The poet describes, with becoming delicacy, the toilet of the lady, at which she is attended by obsequious sylphs.

The party embark upon the river, and the fair lady is described in the splendor of her charms:

This nymph, to the destruction of mankind,
Nourished two locks, which graceful hung behind
In equal curls, and well conspired to deck,
With shining ringlets, the smooth, ivory neck.

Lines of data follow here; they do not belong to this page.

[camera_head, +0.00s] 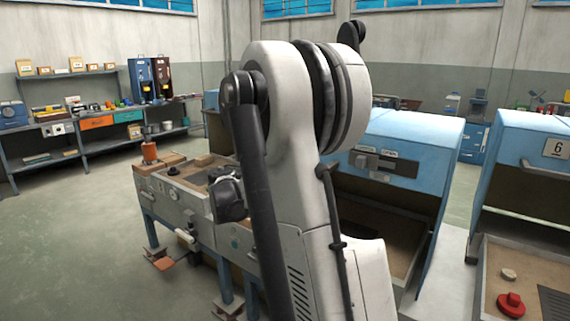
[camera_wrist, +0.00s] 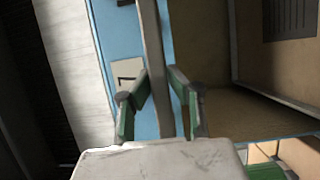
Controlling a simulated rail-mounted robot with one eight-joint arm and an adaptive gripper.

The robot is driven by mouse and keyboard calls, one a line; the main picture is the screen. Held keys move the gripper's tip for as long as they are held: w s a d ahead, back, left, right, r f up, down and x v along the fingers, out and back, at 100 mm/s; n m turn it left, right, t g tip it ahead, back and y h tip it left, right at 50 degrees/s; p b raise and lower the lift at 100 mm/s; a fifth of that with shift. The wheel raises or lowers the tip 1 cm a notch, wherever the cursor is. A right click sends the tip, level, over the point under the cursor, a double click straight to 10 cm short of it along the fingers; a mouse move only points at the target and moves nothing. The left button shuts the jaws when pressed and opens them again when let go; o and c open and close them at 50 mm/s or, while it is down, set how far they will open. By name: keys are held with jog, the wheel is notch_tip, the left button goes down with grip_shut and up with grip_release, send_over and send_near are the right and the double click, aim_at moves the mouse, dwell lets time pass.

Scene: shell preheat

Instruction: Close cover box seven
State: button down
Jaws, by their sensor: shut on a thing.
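My gripper (camera_wrist: 159,77), with green-sided fingers, is shut on a grey bar handle (camera_wrist: 153,35) in the wrist view. The handle runs along the edge of a blue cover (camera_wrist: 110,45). A pale plate (camera_wrist: 126,76) on this cover bears a dark mark like a turned 7. The brown box interior (camera_wrist: 215,115) shows beside the handle, so the cover is open. In the head view, a raised blue cover (camera_head: 415,132) stands behind my arm over an open box; its number cannot be read there. My arm hides the gripper in that view.
Box six (camera_head: 540,150) stands open at the right, with a red knobbed piece (camera_head: 511,305) inside. A grey workbench (camera_head: 180,205) is left of my arm. A shelf with boxes and tools (camera_head: 90,125) lines the far left wall. The floor at left is clear.

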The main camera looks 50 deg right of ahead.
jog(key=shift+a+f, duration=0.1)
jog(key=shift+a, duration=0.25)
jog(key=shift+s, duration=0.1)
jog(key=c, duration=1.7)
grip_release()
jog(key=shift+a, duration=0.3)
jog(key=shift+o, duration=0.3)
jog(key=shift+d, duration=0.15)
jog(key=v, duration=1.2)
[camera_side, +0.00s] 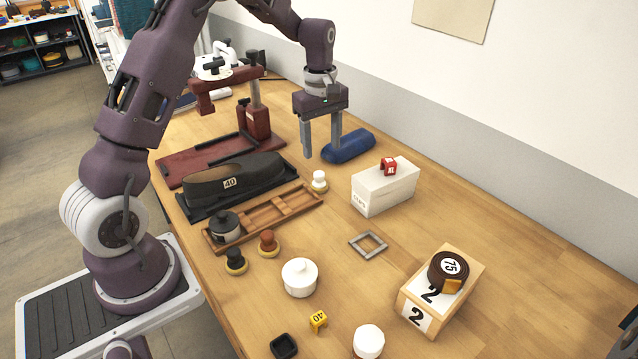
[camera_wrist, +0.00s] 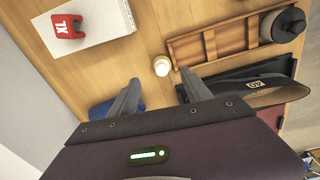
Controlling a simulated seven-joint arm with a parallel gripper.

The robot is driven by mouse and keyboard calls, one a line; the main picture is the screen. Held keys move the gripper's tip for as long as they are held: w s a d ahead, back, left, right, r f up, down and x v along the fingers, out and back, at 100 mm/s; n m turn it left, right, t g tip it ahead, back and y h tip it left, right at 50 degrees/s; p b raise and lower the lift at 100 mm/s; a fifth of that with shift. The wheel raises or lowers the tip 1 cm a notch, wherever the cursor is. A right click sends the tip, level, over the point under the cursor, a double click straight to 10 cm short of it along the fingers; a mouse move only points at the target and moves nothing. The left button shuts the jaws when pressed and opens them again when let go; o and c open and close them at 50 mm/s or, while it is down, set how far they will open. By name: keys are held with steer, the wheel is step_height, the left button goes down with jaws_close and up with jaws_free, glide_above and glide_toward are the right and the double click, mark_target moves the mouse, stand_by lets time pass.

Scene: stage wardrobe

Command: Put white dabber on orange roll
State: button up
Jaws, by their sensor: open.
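The white dabber (camera_side: 319,181) is a small white knob on a pale yellowish base. It stands upright on the table beside the wooden tray's far end; the wrist view shows it from above (camera_wrist: 162,66). My gripper (camera_side: 321,155) is open and empty, fingers pointing down, above and a little behind the dabber. In the wrist view the dabber appears just beyond the gap between the fingertips (camera_wrist: 160,77). A dark brown roll (camera_side: 449,267) with an orange patch and a round "75" label sits on a wooden block marked 2. No wholly orange roll shows.
A white box (camera_side: 385,188) with a red XL clip (camera_side: 389,167) stands right of the dabber. A blue roll (camera_side: 348,146) lies close to my fingers. The wooden tray (camera_side: 283,207) is left. A grey square frame (camera_side: 368,243) lies between dabber and block.

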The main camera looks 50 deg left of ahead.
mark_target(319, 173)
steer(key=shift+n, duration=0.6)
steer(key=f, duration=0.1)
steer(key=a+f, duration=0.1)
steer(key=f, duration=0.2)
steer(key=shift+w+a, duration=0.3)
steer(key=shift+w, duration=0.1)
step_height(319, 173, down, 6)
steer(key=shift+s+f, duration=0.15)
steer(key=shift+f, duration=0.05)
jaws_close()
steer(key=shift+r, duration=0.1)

Fair tresses man's imperial race ensnare,

And beauty draws us by a single hair.

Surrounding sylphs protect the beauty; and one to whom the lock has been given in charge, flutters unfortunately too near, and is clipped in two by the scissors that cut the lock. It is a rather extravagant conclusion, even in a mock-heroic poem, that when the strife was greatest to restore the lock, it flew upward:

A sudden star, it shot through liquid air,
And drew behind a radiant trail of hair,

and thus, and always, it

Adds new glory to the shining sphere.

With these simple and meagre materials, Pope has constructed an harmonious poem in which the sylphs, gnomes, and other sprites of the Rosicrucian philosophy find appropriate place and service. It failed in its principal purpose of reconciliation, but it has given us the best mock-heroic poem in the language. As might have been expected, it called forth bitter criticisms from Dennis; and there were not wanting those who saw in it a political significance. Pope's pleasantry was aroused at this, and he published A Key to the Lock, in which he further mystifies these sage readers: Belinda becomes Great Britain; the Baron is the Earl of Oxford; and Thalestris is the Duchess of Marlborough.